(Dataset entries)
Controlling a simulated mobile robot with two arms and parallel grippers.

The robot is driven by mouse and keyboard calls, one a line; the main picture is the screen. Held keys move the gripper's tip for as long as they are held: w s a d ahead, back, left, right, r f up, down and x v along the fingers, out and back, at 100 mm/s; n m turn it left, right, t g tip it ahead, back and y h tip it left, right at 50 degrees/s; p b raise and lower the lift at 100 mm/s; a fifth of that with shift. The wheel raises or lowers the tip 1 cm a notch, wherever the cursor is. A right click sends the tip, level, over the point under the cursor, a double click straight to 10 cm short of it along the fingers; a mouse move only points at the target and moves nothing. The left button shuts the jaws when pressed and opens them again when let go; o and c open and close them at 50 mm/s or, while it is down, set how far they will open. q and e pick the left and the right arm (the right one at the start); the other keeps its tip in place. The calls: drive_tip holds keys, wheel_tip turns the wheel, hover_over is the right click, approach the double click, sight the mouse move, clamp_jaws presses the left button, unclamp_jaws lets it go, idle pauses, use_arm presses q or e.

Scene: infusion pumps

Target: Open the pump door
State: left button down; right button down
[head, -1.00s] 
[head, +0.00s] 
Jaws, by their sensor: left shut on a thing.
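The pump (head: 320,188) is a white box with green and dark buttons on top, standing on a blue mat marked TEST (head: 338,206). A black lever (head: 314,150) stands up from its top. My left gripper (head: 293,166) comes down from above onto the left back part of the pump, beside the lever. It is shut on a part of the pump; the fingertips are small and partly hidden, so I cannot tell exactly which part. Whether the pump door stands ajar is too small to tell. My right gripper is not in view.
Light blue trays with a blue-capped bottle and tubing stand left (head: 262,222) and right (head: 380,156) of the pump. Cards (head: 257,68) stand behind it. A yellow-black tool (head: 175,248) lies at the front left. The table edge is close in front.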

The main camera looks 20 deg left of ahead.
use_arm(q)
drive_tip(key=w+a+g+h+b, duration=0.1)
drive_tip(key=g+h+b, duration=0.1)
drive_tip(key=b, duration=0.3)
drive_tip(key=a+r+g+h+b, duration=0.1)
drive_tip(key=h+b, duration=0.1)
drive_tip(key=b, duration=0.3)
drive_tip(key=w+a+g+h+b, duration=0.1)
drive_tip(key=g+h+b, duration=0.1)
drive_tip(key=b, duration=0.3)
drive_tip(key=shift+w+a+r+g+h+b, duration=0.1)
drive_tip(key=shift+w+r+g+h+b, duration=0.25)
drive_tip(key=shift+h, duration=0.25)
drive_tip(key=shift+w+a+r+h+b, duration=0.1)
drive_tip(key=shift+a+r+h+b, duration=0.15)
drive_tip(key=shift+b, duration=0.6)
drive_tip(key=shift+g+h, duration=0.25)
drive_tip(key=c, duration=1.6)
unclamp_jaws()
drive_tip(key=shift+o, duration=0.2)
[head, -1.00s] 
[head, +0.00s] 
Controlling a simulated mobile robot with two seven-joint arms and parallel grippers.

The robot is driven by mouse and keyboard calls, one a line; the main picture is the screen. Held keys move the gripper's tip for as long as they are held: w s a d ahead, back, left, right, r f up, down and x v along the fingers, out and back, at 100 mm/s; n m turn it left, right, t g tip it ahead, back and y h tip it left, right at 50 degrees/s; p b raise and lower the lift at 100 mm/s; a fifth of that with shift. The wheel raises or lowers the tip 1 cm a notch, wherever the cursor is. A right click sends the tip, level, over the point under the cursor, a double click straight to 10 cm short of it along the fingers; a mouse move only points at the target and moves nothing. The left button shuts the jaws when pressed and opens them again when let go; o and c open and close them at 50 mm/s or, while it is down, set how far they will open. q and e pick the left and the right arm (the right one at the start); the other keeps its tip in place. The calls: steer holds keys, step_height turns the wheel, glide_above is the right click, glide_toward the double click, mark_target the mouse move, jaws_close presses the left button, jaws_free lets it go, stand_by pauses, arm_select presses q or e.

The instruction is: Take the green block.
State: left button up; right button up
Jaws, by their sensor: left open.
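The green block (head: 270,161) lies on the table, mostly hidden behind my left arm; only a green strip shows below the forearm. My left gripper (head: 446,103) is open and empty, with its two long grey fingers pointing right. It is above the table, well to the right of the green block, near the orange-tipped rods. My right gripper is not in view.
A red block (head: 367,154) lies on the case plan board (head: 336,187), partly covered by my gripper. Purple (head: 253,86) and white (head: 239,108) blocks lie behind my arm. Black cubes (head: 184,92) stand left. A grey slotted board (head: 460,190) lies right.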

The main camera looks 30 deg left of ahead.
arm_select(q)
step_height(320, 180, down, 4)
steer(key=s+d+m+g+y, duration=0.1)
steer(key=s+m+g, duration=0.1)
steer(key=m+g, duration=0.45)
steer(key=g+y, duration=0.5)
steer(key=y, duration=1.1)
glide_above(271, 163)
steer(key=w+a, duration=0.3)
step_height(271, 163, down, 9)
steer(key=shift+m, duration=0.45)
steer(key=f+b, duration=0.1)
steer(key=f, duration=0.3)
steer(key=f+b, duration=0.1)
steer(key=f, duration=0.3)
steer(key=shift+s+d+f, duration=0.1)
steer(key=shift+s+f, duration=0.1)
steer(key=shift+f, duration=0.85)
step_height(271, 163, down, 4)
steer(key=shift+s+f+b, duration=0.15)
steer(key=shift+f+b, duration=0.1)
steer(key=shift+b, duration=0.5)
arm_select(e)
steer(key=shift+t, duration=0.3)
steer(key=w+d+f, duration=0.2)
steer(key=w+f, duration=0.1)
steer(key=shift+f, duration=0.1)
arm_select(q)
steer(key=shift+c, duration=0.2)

▶ **DESCRIPTION OF THE TASK**: Return each line where "arms" shows up.

▶ **EXERCISE ANSWER**:
Controlling a simulated mobile robot with two arms and parallel grippers.
Controlling a simulated mobile robot with two seven-joint arms and parallel grippers.

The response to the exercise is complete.